What you need to do: Reproduce the listing below verbatim.

Data provided:

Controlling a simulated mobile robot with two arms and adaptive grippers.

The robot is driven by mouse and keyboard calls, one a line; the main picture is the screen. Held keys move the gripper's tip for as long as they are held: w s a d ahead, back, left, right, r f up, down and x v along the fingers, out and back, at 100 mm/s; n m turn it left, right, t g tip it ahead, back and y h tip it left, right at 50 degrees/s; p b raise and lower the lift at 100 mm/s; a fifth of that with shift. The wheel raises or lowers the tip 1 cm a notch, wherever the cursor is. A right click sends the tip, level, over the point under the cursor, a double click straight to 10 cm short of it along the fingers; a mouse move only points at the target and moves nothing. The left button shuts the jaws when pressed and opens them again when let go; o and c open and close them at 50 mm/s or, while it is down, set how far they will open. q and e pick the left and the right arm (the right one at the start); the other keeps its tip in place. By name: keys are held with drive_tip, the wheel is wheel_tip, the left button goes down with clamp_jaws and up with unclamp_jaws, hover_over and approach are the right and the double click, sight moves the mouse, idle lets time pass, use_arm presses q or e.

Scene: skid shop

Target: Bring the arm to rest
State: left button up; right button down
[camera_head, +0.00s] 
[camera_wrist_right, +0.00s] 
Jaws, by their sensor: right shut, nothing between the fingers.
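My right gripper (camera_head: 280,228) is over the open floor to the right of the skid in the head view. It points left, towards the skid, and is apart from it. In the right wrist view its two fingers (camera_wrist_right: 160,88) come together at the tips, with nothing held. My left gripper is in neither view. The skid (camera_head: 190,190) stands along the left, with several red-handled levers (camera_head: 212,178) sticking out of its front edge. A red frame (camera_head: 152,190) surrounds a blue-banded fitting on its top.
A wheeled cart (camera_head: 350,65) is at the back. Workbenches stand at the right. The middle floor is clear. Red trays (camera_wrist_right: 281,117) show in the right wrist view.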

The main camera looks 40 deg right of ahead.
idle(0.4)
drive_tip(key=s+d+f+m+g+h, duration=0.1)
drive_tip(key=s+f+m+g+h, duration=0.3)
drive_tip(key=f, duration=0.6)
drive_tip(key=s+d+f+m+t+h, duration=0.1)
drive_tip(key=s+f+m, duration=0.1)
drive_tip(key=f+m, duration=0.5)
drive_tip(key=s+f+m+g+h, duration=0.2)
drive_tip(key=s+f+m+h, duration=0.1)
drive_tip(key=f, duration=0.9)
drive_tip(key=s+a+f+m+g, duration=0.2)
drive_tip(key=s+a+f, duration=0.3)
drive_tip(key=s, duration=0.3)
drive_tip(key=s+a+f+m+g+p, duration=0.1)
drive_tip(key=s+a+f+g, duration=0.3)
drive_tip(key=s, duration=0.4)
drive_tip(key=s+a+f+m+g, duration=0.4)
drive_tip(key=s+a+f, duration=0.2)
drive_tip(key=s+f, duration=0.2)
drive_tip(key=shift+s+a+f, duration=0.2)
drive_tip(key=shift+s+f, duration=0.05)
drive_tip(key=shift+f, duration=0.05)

Solution to the exercise:
Controlling a simulated mobile robot with two arms and adaptive grippers.

The robot is driven by mouse and keyboard calls, one a line; the main picture is the screen. Held keys move the gripper's tip for as long as they are held: w s a d ahead, back, left, right, r f up, down and x v along the fingers, out and back, at 100 mm/s; n m turn it left, right, t g tip it ahead, back and y h tip it left, right at 50 degrees/s; p b raise and lower the lift at 100 mm/s; a fifth of that with shift. The wheel raises or lowers the tip 1 cm a notch, wherever the cursor is. A right click sends the tip, level, over the point under the cursor, a double click straight to 10 cm short of it along the fingers; a mouse move only points at the target and moves nothing. The left button shuts the jaws when pressed and opens them again when let go; o and c open and close them at 50 mm/s or, while it is down, set how far they will open. q and e pick the left and the right arm (the right one at the start); the other keeps its tip in place. By name: keys are held with drive_tip, the wheel is wheel_tip, the left button goes down with clamp_jaws and up with unclamp_jaws, hover_over and approach are the right and the double click, sight moves the mouse, idle lets time pass, use_arm presses q or e.

Scene: skid shop

Target: Bring the arm to rest
State: left button up; right button down
[camera_head, +0.00s] 
[camera_wrist_right, +0.00s] 
Jaws, by their sensor: right shut, nothing between the fingers.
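My right gripper (camera_head: 280,228) is over the open floor to the right of the skid in the head view. It points left, towards the skid, and is apart from it. In the right wrist view its two fingers (camera_wrist_right: 160,88) come together at the tips, with nothing held. My left gripper is in neither view. The skid (camera_head: 190,190) stands along the left, with several red-handled levers (camera_head: 212,178) sticking out of its front edge. A red frame (camera_head: 152,190) surrounds a blue-banded fitting on its top.
A wheeled cart (camera_head: 350,65) is at the back. Workbenches stand at the right. The middle floor is clear. Red trays (camera_wrist_right: 281,117) show in the right wrist view.

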The main camera looks 40 deg right of ahead.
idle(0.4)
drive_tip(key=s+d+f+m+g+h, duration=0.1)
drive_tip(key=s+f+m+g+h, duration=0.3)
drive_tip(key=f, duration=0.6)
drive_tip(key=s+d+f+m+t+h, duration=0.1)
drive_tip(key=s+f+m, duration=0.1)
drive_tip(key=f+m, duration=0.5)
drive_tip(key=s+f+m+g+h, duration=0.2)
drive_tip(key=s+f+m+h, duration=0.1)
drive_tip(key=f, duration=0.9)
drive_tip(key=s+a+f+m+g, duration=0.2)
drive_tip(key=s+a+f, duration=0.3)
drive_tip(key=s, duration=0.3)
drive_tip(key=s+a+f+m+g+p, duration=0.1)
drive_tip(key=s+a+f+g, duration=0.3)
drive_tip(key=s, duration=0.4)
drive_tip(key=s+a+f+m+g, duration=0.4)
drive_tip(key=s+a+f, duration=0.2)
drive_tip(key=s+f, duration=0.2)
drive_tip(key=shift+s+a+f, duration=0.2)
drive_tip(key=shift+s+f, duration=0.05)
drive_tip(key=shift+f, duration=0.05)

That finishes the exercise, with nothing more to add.